Short Biography

Doctoral researcher and postdoctoral fellow at Beihang University with extensive expertise in ultra-sensitive magnetic field measurement based on the Spin-Exchange Relaxation-Free (SERF) effect. Currently leading the overall design and system integration of a SERF magnetometer, with a specialized focus on advancing low-noise and superconducting magnetic shielding technologies. Core research competencies include:

• SERF-based Ultra-Weak Magnetic Field Measurement

• Low-Noise Magnetic Shielding Technology

• Superconducting Magnetic Shielding & Coil Systems

Research Achievements & Honors

• Awarded the National Funded Postdoctoral Researcher Program (a prestigious and competitive national grant)

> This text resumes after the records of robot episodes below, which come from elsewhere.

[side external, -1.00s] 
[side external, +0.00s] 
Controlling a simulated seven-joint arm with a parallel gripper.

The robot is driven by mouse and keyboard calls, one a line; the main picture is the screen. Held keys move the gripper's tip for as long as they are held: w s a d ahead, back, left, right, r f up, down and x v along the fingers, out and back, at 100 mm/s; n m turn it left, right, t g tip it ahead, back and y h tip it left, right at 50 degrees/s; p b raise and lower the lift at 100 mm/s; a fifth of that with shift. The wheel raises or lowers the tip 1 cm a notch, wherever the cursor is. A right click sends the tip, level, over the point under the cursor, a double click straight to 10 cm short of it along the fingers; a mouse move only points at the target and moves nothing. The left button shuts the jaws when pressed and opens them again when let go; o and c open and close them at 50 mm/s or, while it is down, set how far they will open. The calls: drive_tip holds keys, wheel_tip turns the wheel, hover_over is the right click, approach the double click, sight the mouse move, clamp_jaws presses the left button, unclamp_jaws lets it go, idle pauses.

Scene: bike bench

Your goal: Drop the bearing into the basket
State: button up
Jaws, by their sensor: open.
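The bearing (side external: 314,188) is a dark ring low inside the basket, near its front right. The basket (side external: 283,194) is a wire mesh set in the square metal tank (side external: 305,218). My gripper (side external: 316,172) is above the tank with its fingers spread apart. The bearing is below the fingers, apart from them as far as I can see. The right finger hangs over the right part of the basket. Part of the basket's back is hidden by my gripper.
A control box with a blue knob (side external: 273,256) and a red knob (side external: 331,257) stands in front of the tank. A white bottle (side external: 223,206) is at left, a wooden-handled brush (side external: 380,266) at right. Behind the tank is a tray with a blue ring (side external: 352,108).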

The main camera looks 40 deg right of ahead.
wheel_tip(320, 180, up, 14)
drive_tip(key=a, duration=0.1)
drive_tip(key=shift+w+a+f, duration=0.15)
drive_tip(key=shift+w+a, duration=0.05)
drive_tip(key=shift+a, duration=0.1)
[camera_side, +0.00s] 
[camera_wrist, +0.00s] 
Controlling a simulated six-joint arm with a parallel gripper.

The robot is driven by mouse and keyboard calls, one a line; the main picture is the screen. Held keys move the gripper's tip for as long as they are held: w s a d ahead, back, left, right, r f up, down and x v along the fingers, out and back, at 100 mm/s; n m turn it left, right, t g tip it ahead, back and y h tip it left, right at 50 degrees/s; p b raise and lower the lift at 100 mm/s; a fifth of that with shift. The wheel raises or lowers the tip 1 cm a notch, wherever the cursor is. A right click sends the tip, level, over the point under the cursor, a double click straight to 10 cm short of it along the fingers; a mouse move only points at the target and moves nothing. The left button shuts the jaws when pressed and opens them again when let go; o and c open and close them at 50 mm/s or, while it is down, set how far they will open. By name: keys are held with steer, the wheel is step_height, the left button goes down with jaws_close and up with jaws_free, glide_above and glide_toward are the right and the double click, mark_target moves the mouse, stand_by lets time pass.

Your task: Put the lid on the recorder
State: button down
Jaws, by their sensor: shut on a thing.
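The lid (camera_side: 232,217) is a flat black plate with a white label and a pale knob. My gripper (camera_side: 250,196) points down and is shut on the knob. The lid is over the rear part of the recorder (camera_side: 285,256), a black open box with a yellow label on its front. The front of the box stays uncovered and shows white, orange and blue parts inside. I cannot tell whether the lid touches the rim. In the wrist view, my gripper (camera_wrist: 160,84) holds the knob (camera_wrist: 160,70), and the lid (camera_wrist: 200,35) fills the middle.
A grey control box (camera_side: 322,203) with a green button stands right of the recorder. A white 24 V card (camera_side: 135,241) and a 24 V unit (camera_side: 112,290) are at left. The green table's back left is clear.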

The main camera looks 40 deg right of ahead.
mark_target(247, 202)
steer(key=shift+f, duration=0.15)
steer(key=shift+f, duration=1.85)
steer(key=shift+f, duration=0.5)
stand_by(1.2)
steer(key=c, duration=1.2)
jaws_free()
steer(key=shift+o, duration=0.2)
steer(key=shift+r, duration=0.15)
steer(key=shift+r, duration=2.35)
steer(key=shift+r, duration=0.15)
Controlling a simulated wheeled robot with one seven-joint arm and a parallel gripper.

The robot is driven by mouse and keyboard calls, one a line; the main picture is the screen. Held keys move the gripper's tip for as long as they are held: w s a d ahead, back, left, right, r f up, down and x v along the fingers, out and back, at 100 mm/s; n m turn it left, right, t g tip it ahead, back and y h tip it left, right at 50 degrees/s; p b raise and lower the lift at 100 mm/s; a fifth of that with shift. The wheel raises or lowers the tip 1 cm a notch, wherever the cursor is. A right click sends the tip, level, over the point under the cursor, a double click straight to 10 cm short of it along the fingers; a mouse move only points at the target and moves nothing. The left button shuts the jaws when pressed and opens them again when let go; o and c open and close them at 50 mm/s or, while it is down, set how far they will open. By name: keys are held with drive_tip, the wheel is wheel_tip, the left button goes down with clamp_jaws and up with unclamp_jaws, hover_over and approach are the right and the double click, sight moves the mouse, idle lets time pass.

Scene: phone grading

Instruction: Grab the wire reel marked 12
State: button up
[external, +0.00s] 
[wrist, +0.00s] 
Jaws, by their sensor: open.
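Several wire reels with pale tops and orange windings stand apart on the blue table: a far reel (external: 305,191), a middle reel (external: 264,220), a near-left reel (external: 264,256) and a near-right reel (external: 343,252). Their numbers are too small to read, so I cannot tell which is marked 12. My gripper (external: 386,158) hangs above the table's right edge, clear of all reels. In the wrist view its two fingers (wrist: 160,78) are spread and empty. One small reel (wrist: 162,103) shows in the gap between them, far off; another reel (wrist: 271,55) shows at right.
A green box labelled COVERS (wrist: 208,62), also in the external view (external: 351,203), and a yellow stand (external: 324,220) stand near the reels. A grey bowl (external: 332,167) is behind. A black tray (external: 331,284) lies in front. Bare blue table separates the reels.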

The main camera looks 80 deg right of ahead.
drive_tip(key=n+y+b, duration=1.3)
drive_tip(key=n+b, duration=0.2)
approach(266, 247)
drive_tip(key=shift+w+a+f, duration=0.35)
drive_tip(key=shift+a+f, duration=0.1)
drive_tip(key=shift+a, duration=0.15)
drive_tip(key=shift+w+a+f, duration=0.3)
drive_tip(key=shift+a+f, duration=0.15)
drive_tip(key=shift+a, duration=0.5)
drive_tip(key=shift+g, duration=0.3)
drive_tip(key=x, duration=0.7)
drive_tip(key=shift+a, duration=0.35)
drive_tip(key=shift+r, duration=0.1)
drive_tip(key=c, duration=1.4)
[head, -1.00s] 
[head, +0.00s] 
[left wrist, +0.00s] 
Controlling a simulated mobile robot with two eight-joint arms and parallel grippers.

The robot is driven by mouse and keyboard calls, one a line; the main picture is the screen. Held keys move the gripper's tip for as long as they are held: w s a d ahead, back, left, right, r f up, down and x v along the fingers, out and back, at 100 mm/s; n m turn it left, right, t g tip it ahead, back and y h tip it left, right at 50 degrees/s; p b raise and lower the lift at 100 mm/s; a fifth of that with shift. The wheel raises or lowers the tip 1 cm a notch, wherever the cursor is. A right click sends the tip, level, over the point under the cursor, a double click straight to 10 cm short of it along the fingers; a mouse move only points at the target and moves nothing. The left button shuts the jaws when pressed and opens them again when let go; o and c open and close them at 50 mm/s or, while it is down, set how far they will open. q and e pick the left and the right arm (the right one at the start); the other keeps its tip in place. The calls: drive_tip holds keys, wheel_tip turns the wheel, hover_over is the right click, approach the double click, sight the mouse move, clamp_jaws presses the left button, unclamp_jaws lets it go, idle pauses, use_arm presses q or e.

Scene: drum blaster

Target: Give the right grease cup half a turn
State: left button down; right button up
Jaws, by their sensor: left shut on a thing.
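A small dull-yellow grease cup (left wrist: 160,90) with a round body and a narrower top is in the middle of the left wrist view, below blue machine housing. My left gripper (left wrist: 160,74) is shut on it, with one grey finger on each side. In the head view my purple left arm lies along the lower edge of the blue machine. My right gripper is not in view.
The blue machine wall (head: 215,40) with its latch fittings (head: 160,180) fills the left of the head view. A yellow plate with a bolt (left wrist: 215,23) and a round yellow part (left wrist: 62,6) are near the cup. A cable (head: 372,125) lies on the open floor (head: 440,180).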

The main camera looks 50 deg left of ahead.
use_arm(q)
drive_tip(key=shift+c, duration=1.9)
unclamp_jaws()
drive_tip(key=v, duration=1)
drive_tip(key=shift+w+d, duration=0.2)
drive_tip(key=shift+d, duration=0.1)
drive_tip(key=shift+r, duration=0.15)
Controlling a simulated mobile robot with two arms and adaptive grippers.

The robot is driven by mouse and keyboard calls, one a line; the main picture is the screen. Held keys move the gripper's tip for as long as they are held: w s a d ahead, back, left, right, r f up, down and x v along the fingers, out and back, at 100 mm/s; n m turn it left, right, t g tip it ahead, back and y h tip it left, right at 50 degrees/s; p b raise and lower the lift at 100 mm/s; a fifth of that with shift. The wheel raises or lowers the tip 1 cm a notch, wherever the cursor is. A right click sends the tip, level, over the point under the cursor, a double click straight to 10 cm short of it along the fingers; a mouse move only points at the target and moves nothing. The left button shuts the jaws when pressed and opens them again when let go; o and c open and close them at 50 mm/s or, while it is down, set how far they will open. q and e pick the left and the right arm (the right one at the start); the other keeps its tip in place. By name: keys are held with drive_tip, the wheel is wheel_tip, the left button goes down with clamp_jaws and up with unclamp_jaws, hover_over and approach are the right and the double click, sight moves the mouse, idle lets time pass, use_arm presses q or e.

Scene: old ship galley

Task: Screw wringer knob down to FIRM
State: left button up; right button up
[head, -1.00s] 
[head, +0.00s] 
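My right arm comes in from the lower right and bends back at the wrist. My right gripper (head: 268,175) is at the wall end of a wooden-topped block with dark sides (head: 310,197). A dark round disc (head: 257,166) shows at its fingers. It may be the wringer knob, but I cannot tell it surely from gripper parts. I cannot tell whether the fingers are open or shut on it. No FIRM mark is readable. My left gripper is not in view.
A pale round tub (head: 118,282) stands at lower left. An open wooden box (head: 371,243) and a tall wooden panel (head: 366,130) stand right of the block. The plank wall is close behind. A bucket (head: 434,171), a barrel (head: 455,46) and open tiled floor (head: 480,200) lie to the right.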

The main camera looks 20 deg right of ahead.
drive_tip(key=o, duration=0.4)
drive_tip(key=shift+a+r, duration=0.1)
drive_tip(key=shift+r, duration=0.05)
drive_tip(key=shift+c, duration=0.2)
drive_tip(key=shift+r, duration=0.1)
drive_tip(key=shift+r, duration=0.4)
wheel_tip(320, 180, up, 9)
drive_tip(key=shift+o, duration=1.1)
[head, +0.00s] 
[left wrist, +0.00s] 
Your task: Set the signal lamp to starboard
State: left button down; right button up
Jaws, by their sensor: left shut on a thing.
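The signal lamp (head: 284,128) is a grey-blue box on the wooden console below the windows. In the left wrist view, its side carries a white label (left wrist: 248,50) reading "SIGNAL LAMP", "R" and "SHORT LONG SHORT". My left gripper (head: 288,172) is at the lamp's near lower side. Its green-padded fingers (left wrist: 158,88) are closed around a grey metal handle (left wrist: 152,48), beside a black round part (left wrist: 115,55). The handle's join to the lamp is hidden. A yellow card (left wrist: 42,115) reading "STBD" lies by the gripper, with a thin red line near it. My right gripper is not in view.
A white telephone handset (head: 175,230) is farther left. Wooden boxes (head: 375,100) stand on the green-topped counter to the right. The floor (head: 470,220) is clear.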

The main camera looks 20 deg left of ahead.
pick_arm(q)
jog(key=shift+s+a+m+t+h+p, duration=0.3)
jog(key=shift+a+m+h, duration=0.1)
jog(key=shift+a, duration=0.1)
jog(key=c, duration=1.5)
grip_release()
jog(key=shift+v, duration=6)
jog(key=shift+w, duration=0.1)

• Published 7 SCI-indexed papers as first/corresponding author in renowned journals (e.g., Measurement, Sensors and Actuators: A. Physical); Granted 3 Chinese National Invention Patents

• Selected Honors:

• Beijing Outstanding Graduate (2025)

• Outstanding Academic Research Achievement Award (2024)

Research Area

1. Development of High-Performance, Low Magnetic Noise Soft Magnetic Shielding: Spearheaded the development of magnetic shields using soft magnetic materials such as permalloy, ferrite, and amorphous/nanocrystalline alloys. Proposed a comprehensive magnetic noise calculation model for hybrid shielding systems incorporating multiple soft magnetic materials, and established a corresponding design methodology for low-noise systems. This work clarified the relationship between the overall magnetic noise and the performance parameters of the magnetic shields, thereby guiding the design of high-performance, low-noise soft magnetic shielding systems. These systems provide a stable, low-noise, and low-remanence environment essential for SERF magnetic field measurement devices.

2. Development of Superconducting Magnetic Shielding: Pioneered the development of a novel ultra-low-noise magnetic shielding system that integrates superconducting coils with soft magnetic materials. This approach effectively reduces magnetic noise and breaks through the performance bottleneck limited by traditional soft magnetic shields, providing key technical support for enhancing the sensitivity of SERF magnetometers. Furthermore, introduced a design methodology for superconducting coil magnetic shielding that incorporates a correction factor, significantly improving the design accuracy of the superconducting coils and enhancing their overall shielding performance.

Papers & Books 

1. Gao Yanan; Ma Danyue; Li Mengchao et al; Analysis and measurement of magnetic noise for tesla shielding based on superconducting coils applied to SERF magnetometer, Measurement, 2024.

2. Gao Yanan; Fang Xiujie; Ma Danyue et al; Analysis and measurement of magnetic noise in multilayer magnetic shielding system combined with mu-metal and ferrite for atomic sensors, Measurement, 2024.

3. Gao Yanan; Ma Danyue; Wang Kun et al; A lownoise multilayer mu-metal thin shell magnetic shield for ultra-highly sensitive atomic sensors, Sensors and Actuators A: Physical, 2023.

4. Gao Yanan; Ma Danyue; Jiang Shuo et al; A novel oven structure for improving temperature uniformity of vapor cell in atomic sensors, Results in Physics, 2023.

5. Yao Dou, Yanan Gao*, Kun Wang, et al. Analysis and measurement of shielding performance in large-scale HTS magnetic shields under ultralow magnetic fields, Measurement, 2025.

6. Shen Peipei；Gao Yanan*；Zhang Shuyan et al; Role of Minor Ta Substitution on Thermal Behavior and Soft Magnetic Properties of Co-Fe-Mo-Si-B Metallic Glass Ribbon, Materials, 2025.

7. Yangzhi Xue, Xiujie Fang, Yanan Gao** et al. Suppression of magnetic field residual and gradient in ferrite shield based on thermal demagnetization for atomic magnetometer, Measurement, 2025.